A fine gennaio, in Italia, si è tornati a parlare di revenge porn in seguito alla denuncia di Diana Di Meo, l’arbitra di calcio maschile che ha dichiarato pubblicamente che alcune immagini e video che la ritraevano in contesti intimi erano stati condivisi (e alcuni anche registrati) a sua insaputa. Ma perché è sbagliato definire il revenge porn così e associarlo alla vendetta?  

La ventiduenne abruzzese ha ricostruito l’intera vicenda attraverso il suo profilo Instagram e il suo caso ha attirato l’attenzione di molti giornali: non sono molte, infatti, le vittime del cosiddetto revenge porn che scelgono di parlare apertamente degli abusi subiti. Perché? La pressione sociale a cui vengono esposte è fortissima, tra cui spiccano fenomeni come lo slutshaming e il victim blaming. Inoltre,

lo stesso termine revenge porn contribuisce a dare un’immagine sbagliata di un fenomeno complesso e che molto spesso ha ben poco a che fare con l’idea di “vendetta” a cui si riferisce

Ma perché parliamo di revenge porn?

Nel 2010, un americano di nome Hunter Moore crea IsAnyoneUp, un sito a cui gli utenti possono inviare contenuti espliciti che ritraggono altre persone senza il loro consenso. Spesso le immagini vengono accompagnate da informazioni personali delle vittime, come nome, indirizzo e occupazione, anch’esse diffuse in maniera non consensuale (una pratica che oggi ha un nome: doxing). L’FBI inizia a indagare su Moore nel 2012 dopo aver ricevuto una serie di prove raccolte dalla madre di una delle vittime, Charlotte Laws.

Moore viene arrestato e condannato a rimanere in carcere per due anni e mezzo, mentre Laws e altre donne si uniscono attorno alla Cyber Civil Rights Initiative, organizzazione non-profit che aiuta le vittime di cybercrimini tra cui la diffusione non consensuale di materiale intimo

Nello stesso periodo, anche a causa dello scandalo di IsAnyoneUp, si inizia a parlare sempre più di revenge porn sulla stampa anglofona, legittimando l’uso di questo termine. Nel 2014 alcuni stati americani approvano leggi contro il revenge porn e nel 2015 è il turno di Inghilterra e Galles.

In Italia il revenge porn diventa argomento di dibattito pubblico nel 2016 in seguito al caso di Tiziana Cantone, la trentunenne che si è suicidata in seguito alla diffusione in rete di alcuni suoi video intimi.

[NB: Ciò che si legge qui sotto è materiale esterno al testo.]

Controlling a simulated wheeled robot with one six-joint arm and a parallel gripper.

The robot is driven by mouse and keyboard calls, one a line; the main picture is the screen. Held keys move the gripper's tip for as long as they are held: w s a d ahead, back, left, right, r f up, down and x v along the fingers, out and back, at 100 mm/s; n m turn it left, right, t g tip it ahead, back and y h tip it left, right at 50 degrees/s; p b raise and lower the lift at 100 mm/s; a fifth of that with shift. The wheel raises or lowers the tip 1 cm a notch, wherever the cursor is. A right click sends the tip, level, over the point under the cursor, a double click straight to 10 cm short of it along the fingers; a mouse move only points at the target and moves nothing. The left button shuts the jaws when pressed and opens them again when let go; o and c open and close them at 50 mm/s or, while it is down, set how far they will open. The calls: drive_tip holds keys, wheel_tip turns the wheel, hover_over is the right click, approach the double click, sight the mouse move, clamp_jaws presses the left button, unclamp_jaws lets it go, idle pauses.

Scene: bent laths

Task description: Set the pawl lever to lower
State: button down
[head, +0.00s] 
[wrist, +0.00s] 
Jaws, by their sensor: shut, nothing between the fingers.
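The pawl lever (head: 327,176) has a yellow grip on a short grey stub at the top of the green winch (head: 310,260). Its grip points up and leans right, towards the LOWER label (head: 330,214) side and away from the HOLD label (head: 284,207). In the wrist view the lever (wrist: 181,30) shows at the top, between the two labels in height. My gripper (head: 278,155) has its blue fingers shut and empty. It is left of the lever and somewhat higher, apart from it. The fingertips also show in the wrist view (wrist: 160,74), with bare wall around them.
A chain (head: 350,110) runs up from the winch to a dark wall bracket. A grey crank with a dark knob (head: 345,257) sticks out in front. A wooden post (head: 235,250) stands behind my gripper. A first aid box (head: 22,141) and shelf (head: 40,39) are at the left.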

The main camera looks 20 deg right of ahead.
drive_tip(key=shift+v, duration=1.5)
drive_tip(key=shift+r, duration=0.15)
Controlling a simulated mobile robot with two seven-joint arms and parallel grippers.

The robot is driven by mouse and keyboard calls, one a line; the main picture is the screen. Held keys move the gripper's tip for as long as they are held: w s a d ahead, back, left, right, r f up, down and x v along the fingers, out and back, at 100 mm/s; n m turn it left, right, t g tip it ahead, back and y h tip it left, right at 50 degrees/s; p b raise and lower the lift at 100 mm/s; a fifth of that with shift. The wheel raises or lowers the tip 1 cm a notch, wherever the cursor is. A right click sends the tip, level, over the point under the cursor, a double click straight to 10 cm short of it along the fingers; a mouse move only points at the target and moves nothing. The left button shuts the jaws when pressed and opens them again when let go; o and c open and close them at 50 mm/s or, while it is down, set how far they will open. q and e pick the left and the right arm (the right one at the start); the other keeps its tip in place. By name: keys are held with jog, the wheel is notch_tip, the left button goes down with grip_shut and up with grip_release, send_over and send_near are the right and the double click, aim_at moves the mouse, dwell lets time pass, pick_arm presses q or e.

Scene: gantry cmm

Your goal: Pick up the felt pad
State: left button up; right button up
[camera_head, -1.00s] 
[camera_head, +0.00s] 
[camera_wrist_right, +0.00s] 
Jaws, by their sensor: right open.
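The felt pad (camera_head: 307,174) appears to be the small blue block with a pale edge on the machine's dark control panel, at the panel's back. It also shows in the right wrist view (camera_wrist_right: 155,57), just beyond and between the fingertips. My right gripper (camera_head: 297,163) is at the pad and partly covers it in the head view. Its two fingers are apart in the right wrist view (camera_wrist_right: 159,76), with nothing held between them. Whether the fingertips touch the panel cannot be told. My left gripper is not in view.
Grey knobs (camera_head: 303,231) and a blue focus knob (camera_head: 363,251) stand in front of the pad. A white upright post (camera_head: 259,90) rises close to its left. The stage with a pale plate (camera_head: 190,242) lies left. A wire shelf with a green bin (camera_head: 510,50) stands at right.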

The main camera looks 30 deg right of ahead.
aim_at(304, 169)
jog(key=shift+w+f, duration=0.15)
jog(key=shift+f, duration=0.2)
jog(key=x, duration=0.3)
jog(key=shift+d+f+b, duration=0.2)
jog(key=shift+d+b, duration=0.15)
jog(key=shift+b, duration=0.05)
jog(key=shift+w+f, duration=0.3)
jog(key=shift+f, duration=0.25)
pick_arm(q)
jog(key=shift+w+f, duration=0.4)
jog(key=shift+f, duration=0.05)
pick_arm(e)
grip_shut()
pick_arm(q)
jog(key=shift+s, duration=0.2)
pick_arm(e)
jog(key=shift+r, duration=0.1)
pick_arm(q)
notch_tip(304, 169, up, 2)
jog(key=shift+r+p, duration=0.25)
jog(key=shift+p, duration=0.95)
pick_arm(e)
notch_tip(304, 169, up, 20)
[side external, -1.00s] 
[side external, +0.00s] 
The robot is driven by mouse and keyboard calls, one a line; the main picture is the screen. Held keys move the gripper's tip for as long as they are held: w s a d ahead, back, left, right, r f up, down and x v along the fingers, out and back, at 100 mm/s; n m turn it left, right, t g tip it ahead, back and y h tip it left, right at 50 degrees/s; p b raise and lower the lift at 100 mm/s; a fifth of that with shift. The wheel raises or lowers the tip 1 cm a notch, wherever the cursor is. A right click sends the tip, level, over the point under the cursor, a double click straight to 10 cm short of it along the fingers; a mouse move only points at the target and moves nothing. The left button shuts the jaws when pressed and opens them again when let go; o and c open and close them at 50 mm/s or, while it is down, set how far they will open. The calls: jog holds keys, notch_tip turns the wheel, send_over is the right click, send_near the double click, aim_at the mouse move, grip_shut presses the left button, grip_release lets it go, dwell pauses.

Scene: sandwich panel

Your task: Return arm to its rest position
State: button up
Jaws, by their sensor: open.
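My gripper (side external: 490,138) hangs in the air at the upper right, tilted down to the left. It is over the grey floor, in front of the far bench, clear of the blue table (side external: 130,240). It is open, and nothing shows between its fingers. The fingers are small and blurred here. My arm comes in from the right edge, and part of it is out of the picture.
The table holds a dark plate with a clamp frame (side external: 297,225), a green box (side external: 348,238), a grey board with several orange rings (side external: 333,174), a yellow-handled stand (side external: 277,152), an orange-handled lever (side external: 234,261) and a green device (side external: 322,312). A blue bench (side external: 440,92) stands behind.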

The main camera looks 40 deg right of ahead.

Solo nel 2019, dopo due anni di intenso impegno da parte dell’attivismo e della politica, il revenge porn viene inserito nel Codice penale con l’articolo 612-ter: da quel momento,

chiunque, dopo averli realizzati o sottratti, invia, consegna, cede, pubblica o diffonde immagini o video a contenuto sessualmente esplicito, destinati a rimanere privati, senza il consenso delle persone rappresentate, è punito con la reclusione da uno a sei anni e con la multa da euro 5.000 a euro 15.000

La stessa pena si applica a chi condivide a sua volta il materiale ricevuto, mentre viene aumentata se "i fatti sono commessi dal coniuge, anche separato o divorziato, o da persona che è o è stata legata da relazione affettiva alla persona offesa".

All’interno del testo non viene mai citata l’espressione revenge porn (si parla invece di “diffusione illecita di immagini o video sessualmente espliciti”), ma i giornali (e anche la Polizia di Stato sul suo account Twitter) riprendono l’espressione inglese, forse perché più breve dell’opzione proposta dal Codice penale.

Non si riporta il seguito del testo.